On Fri, Jul 17, 2009 at 02:48:38PM +0400, Ilya Yanok wrote:
Scott Wood wrote:
Please look at drivers/mtd/nand/mpc5121_nfc.c, which AFAICT is very similar hardware, and see if anything can be factored out into common code, and try to keep the rest looking the same except where the hardware actually differs.
Hmm... For now we just can't spend enough effort for this...
Understood -- but I have to grumble about it regardless. :-)
+/*
- This function requests the NANDFC to perform a read of the
- NAND device status and returns the current status.
- */
+static uint16_t get_dev_status(struct mxc_nand_host *host) +{
- void __iomem *main_buf = host->regs->main_area1;
- uint32_t store;
- uint16_t ret, tmp;
- /* Issue status request to NAND device */
- /* store the main area1 first word, later do recovery */
- store = readl(main_buf);
- /*
* NANDFC buffer 1 is used for device status to prevent
* corruption of read/write buffer on status requests.
*/
- writew(1, &host->regs->nfc_buf_addr);
But it looks like buffer 1 is used for data with large page flash.
Well, we save first word of the buffer and then recover it.
So then there's no longer any special reason to use buffer 1 for status, and that comment is misleading...
Other drivers don't seem to have any problem with status reads clobbering the buffer...
What's different about this hardware in that regard? I'm wondering if you're being more tolerant than you need to be of status requests coming in at odd times.
According to Magnus Lilja, "the nand flash controller can only handle 32 bit read/write operations, any other size will cause an abort (or something like that)". But now we're accessing it as 16-bit?
16-bit accesses work quite well.

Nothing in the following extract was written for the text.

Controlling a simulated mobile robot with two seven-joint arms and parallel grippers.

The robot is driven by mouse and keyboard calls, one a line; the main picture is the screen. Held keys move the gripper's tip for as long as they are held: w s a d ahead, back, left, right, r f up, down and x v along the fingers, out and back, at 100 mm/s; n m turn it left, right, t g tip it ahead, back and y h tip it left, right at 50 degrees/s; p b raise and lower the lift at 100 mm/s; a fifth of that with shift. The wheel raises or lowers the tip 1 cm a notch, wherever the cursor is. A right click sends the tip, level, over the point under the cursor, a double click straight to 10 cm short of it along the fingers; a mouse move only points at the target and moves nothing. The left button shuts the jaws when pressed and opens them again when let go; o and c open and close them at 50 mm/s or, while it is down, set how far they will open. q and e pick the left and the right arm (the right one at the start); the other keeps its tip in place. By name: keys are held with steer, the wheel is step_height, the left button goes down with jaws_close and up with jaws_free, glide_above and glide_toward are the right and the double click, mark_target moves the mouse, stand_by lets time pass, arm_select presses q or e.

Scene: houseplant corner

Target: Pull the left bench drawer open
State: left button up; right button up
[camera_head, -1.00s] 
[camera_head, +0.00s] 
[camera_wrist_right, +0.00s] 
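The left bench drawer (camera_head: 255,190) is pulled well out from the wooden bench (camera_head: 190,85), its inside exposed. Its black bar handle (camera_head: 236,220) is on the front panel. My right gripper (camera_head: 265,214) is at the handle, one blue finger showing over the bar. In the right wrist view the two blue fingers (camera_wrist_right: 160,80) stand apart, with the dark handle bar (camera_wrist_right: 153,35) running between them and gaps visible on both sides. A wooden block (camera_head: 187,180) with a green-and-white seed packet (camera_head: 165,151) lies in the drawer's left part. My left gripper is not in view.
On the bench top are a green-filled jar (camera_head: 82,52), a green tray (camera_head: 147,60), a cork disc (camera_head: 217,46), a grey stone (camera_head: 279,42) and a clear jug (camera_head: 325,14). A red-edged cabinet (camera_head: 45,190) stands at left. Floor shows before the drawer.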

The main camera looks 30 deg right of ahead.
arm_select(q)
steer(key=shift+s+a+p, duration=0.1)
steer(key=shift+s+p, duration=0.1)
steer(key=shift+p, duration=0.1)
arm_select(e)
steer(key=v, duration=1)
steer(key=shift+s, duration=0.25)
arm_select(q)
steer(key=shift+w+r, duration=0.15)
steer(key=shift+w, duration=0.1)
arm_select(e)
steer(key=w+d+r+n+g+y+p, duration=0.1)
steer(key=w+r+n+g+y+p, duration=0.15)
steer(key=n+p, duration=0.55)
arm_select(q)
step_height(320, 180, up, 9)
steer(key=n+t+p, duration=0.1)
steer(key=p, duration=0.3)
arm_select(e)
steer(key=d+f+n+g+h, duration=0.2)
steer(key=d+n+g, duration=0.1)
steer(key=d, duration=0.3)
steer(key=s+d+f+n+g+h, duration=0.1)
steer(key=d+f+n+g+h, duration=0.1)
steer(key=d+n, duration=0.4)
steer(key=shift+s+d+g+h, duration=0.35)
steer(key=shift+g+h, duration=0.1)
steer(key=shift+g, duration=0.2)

Problem was with 8-bit accesses.
OK. But in that case I'd think it would have been simpler to use 16-bit accesses rather than 32-bit when emulating byte accesses in read_buf()/write_buf().
col should never be odd if you're reading words.
It can be odd if previously we've read a byte.
I don't think that accesses will ever be mixed in that way -- correct me if I'm wrong.
In fact, I only see one use of read_word, which is to read the bad block marker.
- host->pagesize_2k = 0;
So large page is currently unsupported?
Linux driver was fixed recently and now it claims to support 2K page size... I've added all needed fixes but I can understand how this driver should detect the pagesize... Linux driver calls nand_scan_ident() itself for this... Do you think I can calls nand_scan_ident() from my board_nand_init() function?
No, at the moment you should probably just hard code it in the board config file. I need to find some time to rework the NAND init mechanism to be driven more from platform code so that it can split up nand_scan_ident() and nand_scan_tail().